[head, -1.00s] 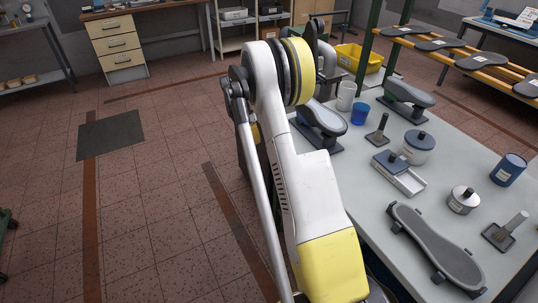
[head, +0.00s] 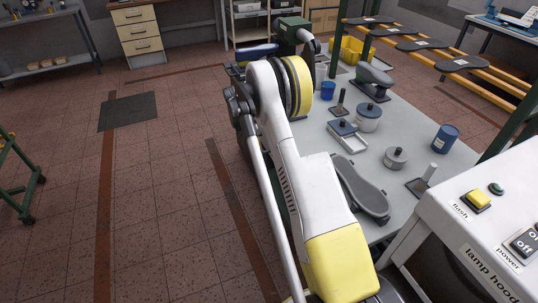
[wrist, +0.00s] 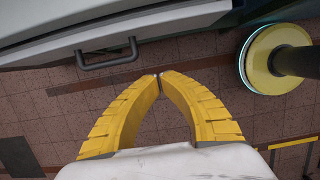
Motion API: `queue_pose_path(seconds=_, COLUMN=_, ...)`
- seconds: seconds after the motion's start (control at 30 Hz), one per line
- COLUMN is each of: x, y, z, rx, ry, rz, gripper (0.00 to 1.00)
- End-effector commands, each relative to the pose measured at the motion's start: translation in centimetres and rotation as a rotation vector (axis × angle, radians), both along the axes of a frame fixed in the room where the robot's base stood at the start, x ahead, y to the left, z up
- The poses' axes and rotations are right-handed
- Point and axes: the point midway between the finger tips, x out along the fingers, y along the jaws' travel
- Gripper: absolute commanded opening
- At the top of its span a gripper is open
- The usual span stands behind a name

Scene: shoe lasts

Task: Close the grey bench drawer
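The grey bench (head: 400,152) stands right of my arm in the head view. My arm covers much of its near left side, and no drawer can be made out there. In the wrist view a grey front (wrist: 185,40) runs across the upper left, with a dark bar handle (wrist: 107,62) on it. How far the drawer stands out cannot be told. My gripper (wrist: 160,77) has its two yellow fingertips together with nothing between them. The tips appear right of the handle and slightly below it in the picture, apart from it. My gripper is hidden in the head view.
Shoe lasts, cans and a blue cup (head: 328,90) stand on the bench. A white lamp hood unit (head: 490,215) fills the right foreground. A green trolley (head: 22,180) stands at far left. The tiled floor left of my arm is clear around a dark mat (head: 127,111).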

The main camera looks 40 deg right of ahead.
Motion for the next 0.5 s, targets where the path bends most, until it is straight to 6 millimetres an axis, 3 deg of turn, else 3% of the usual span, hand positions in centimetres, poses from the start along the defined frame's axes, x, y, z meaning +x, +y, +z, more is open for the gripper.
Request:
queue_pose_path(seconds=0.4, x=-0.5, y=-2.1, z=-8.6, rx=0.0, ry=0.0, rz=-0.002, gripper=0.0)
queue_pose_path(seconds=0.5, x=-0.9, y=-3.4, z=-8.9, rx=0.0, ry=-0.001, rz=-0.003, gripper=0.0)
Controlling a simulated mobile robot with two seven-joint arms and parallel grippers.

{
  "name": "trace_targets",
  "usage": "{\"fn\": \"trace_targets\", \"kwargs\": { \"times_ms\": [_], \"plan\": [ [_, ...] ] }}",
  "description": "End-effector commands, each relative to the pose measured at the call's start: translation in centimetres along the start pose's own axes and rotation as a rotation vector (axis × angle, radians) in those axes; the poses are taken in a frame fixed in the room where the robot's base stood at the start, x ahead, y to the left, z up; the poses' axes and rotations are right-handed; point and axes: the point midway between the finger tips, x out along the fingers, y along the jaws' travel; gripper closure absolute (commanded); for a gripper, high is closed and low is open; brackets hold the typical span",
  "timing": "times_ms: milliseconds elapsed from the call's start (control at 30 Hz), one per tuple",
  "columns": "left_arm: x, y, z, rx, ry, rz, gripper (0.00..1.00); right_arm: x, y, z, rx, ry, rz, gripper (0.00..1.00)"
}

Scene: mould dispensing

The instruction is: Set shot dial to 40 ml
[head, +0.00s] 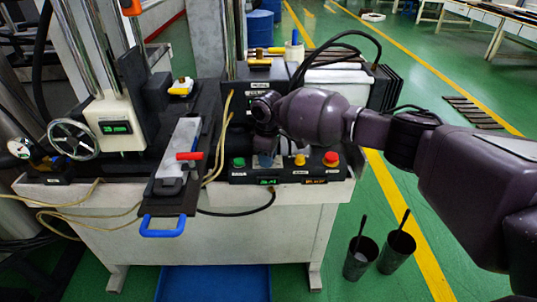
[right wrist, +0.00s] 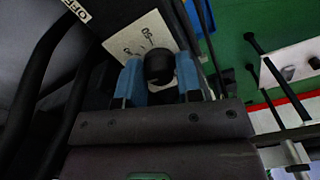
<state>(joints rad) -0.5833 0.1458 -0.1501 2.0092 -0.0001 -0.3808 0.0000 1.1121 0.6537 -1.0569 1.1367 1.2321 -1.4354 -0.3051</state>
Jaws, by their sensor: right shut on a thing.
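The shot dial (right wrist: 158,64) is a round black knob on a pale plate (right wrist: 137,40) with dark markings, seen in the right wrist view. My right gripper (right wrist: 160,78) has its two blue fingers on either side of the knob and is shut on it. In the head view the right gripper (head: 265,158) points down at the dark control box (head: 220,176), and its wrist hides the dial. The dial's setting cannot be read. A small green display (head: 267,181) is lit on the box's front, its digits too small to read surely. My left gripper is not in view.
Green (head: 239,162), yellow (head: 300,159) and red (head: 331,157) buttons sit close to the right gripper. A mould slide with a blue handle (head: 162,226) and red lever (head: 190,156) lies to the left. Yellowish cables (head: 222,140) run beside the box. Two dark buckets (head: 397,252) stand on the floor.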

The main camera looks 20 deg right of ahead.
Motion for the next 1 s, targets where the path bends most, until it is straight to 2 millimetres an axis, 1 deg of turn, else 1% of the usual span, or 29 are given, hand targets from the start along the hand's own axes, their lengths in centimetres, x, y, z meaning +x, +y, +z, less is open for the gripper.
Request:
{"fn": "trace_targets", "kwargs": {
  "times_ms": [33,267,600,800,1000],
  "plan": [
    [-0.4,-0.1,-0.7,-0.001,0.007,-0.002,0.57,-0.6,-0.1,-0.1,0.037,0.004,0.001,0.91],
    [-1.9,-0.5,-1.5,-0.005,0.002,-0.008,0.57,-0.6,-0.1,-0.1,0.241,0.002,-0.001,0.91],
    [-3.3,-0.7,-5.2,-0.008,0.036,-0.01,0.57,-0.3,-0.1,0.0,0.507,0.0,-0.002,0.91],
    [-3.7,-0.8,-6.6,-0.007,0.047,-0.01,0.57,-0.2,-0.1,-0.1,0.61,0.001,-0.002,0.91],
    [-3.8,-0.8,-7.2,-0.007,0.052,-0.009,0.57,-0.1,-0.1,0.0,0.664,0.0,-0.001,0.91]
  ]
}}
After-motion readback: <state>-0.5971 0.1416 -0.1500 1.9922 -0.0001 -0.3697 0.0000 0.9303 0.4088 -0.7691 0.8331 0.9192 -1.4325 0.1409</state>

■ Problem statement:
Write out each entry exactly as given, but skip the pictures.

■ Expected answer:
[head, -1.00s] 
[head, +0.00s] 
[wrist, +0.00s] 
Motion API: `queue_pose_path(seconds=_, COLUMN=_, ...)`
- seconds: seconds after the motion's start (control at 30 Hz), one per line
- COLUMN is each of: x, y, z, rx, ry, rz, gripper (0.00 to 1.00)
- End-effector commands, each relative to the pose measured at the motion's start: translation in centimetres and rotation as a rotation vector (axis × angle, radians), both along the axes of a frame fixed in the room where the robot's base stood at the start, x ahead, y to the left, z up
- The poses' axes and rotations are right-handed
- Point and axes: the point midway between the finger tips, x out along the fingers, y along the jaws' travel
- Gripper: absolute commanded opening
- At the top of its span a gripper is open
- The usual span stands behind a name

Scene: shoe lasts

Task: Close the grey bench drawer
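The grey bench (head: 400,152) stands right of my arm in the head view. My arm covers much of its near left side, and no drawer can be made out there. In the wrist view a grey front (wrist: 185,40) runs across the upper left, with a dark bar handle (wrist: 107,62) on it. How far the drawer stands out cannot be told. My gripper (wrist: 160,77) has its two yellow fingertips together with nothing between them. The tips appear right of the handle and slightly below it in the picture, apart from it. My gripper is hidden in the head view.
Shoe lasts, cans and a blue cup (head: 328,90) stand on the bench. A white lamp hood unit (head: 490,215) fills the right foreground. A green trolley (head: 22,180) stands at far left. The tiled floor left of my arm is clear around a dark mat (head: 127,111).

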The main camera looks 40 deg right of ahead.
Motion for the next 0.5 s, targets where the path bends most, until it is straight to 6 millimetres an axis, 3 deg of turn, else 3% of the usual span, hand positions in centimetres, poses from the start along the defined frame's axes, x, y, z meaning +x, +y, +z, more is open for the gripper.
Request:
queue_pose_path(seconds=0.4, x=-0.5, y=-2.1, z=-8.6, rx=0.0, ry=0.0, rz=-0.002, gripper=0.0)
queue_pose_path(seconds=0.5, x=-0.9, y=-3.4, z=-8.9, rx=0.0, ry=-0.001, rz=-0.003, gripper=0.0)
Controlling a simulated mobile robot with two seven-joint arms and parallel grippers.

{
  "name": "trace_targets",
  "usage": "{\"fn\": \"trace_targets\", \"kwargs\": { \"times_ms\": [_], \"plan\": [ [_, ...] ] }}",
  "description": "End-effector commands, each relative to the pose measured at the call's start: translation in centimetres along the start pose's own axes and rotation as a rotation vector (axis × angle, radians) in those axes; the poses are taken in a frame fixed in the room where the robot's base stood at the start, x ahead, y to the left, z up; the poses' axes and rotations are right-handed; point and axes: the point midway between the finger tips, x out along the fingers, y along the jaws' travel; gripper closure absolute (commanded); for a gripper, high is closed and low is open; brackets hold the typical span",
  "timing": "times_ms: milliseconds elapsed from the call's start (control at 30 Hz), one per tuple",
  "columns": "left_arm: x, y, z, rx, ry, rz, gripper (0.00..1.00); right_arm: x, y, z, rx, ry, rz, gripper (0.00..1.00)"
}

Scene: mould dispensing

The instruction is: Set shot dial to 40 ml
[head, +0.00s] 
[right wrist, +0.00s] 
<state>(joints rad) -0.5833 0.1458 -0.1501 2.0092 -0.0001 -0.3808 0.0000 1.1121 0.6537 -1.0569 1.1367 1.2321 -1.4354 -0.3051</state>
Jaws, by their sensor: right shut on a thing.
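The shot dial (right wrist: 158,64) is a round black knob on a pale plate (right wrist: 137,40) with dark markings, seen in the right wrist view. My right gripper (right wrist: 160,78) has its two blue fingers on either side of the knob and is shut on it. In the head view the right gripper (head: 265,158) points down at the dark control box (head: 220,176), and its wrist hides the dial. The dial's setting cannot be read. A small green display (head: 267,181) is lit on the box's front, its digits too small to read surely. My left gripper is not in view.
Green (head: 239,162), yellow (head: 300,159) and red (head: 331,157) buttons sit close to the right gripper. A mould slide with a blue handle (head: 162,226) and red lever (head: 190,156) lies to the left. Yellowish cables (head: 222,140) run beside the box. Two dark buckets (head: 397,252) stand on the floor.

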The main camera looks 20 deg right of ahead.
Motion for the next 1 s, targets where the path bends most, until it is straight to 2 millimetres an axis, 1 deg of turn, else 1% of the usual span, or 29 are given, hand targets from the start along the hand's own axes, their lengths in centimetres, x, y, z meaning +x, +y, +z, less is open for the gripper.
Request:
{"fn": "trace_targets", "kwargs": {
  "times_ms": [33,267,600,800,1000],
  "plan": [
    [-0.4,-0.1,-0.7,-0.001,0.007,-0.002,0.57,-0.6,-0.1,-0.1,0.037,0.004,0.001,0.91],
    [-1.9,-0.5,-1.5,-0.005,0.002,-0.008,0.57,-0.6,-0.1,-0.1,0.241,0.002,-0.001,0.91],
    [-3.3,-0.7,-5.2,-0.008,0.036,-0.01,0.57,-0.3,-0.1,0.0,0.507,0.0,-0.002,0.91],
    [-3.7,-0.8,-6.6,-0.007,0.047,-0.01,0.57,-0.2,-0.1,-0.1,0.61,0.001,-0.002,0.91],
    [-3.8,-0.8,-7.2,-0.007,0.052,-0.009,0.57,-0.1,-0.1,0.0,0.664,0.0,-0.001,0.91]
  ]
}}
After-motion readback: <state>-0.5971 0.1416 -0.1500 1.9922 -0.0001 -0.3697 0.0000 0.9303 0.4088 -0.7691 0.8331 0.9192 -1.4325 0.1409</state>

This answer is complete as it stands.